What is that pillow over there without the black dome upon it, shining ever so lightly in the dimness? Why, it’s just a pillow. It is scented at certain times of the year. I only have a pillow on my hands, otherwise. Not only that, I miss her warmth. How kindly that warmth offered me sleep, and, o, I never even imagined I would take it for granted.
In the distractions of unpacking groceries, I told another consoling friend—‘I never thought that I would get used to sharing a bed with someone!’
Tim, one of the cats, her cats, shares the bed. He waits until it has that eleven-stone cold lump in it, then he spirals at the head, and crumples into a disc of cat-fur. His bones poke through. He looks at his company, regarding it through nightly inclined eyes, purrs, nuzzles and relaxes. He once purred between two sleeping heads and kept watch, waking them up at weekends, putting his cold, wet nose onto hot cheeks. He pesters his company awake and another night is done. It gets easier as time goes. So it goes.
Although she made great efforts at short notice to take all of her belongings when she left, there are still some scattered around the flat. They leap out and revel in the easy upset they cause. Above the bookshelf, a photograph my mother took of us on my birthday, she is smiling cheekily and I am looking around. We don’t really look like a couple, more a pair unsuspectingly caught in a moment. There is a real lack of photographs of us together, so that it seems, in the settling dust, as though maybe nothing ever took place. If I had to prove to somebody that she & I were cohabitating, I would struggle, and, presented as evidence, all my photographs of her would only draw heckles of repressed obsession.
As I ready another load for the washing machine, I find a dress of hers near the bottom of the bag. Immediately it arrests me, because this dress has a memory that I quiver at: We had spent the day at the pub, walking around, a modest weekend – as we often did – and had come home to my old flat. She sat in my only chair, and hitched the dress up to reveal she was not wearing underwear. Against the haze of fading springlight, she went down on me. She hitched up her dress, firmly, so that I could observe her perfect sex while her spit ran into my hair. I filmed it. I didn’t need to film it; the dress is there, at the bottom of my laundry basket, smelling of stagnation, unworn, limp without its occupant, its incumbent pale dream whisking it back from the pub toilet and smiling at me as she approaches.
Now I am some wine down, listening to love songs, writing about her as midnight stirs, and I know that when placing my skull on that unpopular pillow I will not fall asleep.

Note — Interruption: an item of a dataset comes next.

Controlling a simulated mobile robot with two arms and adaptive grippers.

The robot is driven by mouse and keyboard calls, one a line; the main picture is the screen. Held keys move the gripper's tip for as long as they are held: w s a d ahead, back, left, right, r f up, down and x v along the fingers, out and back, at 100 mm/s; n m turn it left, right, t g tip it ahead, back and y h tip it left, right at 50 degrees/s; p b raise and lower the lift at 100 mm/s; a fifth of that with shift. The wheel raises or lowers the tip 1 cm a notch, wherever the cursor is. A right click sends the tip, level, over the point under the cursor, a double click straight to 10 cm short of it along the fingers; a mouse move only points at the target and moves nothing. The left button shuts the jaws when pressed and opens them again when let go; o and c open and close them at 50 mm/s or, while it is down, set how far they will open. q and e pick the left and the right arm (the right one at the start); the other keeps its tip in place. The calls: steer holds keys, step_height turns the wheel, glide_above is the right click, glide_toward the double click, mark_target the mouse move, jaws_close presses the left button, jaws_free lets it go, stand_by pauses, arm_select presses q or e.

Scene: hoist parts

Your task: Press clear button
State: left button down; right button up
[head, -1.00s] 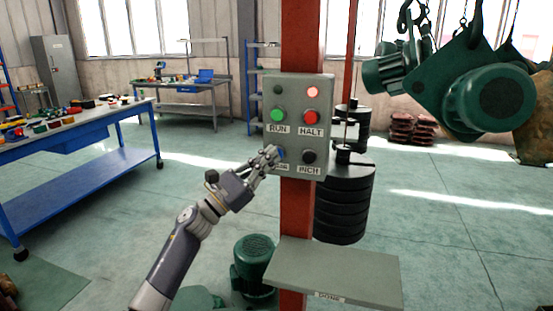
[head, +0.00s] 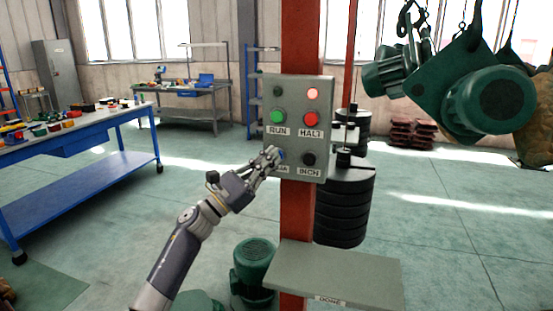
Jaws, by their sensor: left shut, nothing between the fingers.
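A grey control box (head: 325,160) is fixed to a red post. It has a green RUN button (head: 278,117), a red HALT button (head: 311,118), a black INCH button (head: 308,159) and a blue button (head: 282,155) at the lower left. The label under the blue button is mostly hidden by my gripper. My left gripper (head: 273,154) is shut and empty, with its fingertips at the blue button. I cannot tell whether the button is pushed in. A red lamp (head: 313,94) is lit above HALT; the lamp above RUN (head: 278,91) is dark. My right gripper is not in view.
A grey shelf marked DONE (head: 340,272) juts from the red post (head: 297,215) below the box. Black stacked weights (head: 343,210) stand behind the post. A green motor assembly (head: 480,95) hangs at the right. A blue workbench (head: 80,150) stands at the left.

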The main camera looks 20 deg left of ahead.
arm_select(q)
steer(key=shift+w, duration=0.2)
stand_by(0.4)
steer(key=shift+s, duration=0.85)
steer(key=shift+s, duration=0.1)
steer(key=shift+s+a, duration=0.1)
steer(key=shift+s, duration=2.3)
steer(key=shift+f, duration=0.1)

On the thirteenth of May, she gave me a collection of music she had assembled solely for me. Its title – ‘I Wish I Was Cat Comfy’ – desires a secure, safe and relaxed coziness, which I never thought about at the time, but now, ten-and-a-half months later, I find myself searching the songs for meanings, clues, and hints; not an unfamiliar game to me. I listen to it now alone when before I listened to it knowing I would return home to her, and that all those lyrics and song titles could be remembered or practiced.
The bed is beneath me, unoccupied until I enter it and damned until I wake up. Things get better with time, I read that in a history book somewhere but not a romance novel, and besides there is always pop music. I guess I just have to get used to sleeping alone, keeping one hand above the duvet on the snug cat as his ribs rise and fall.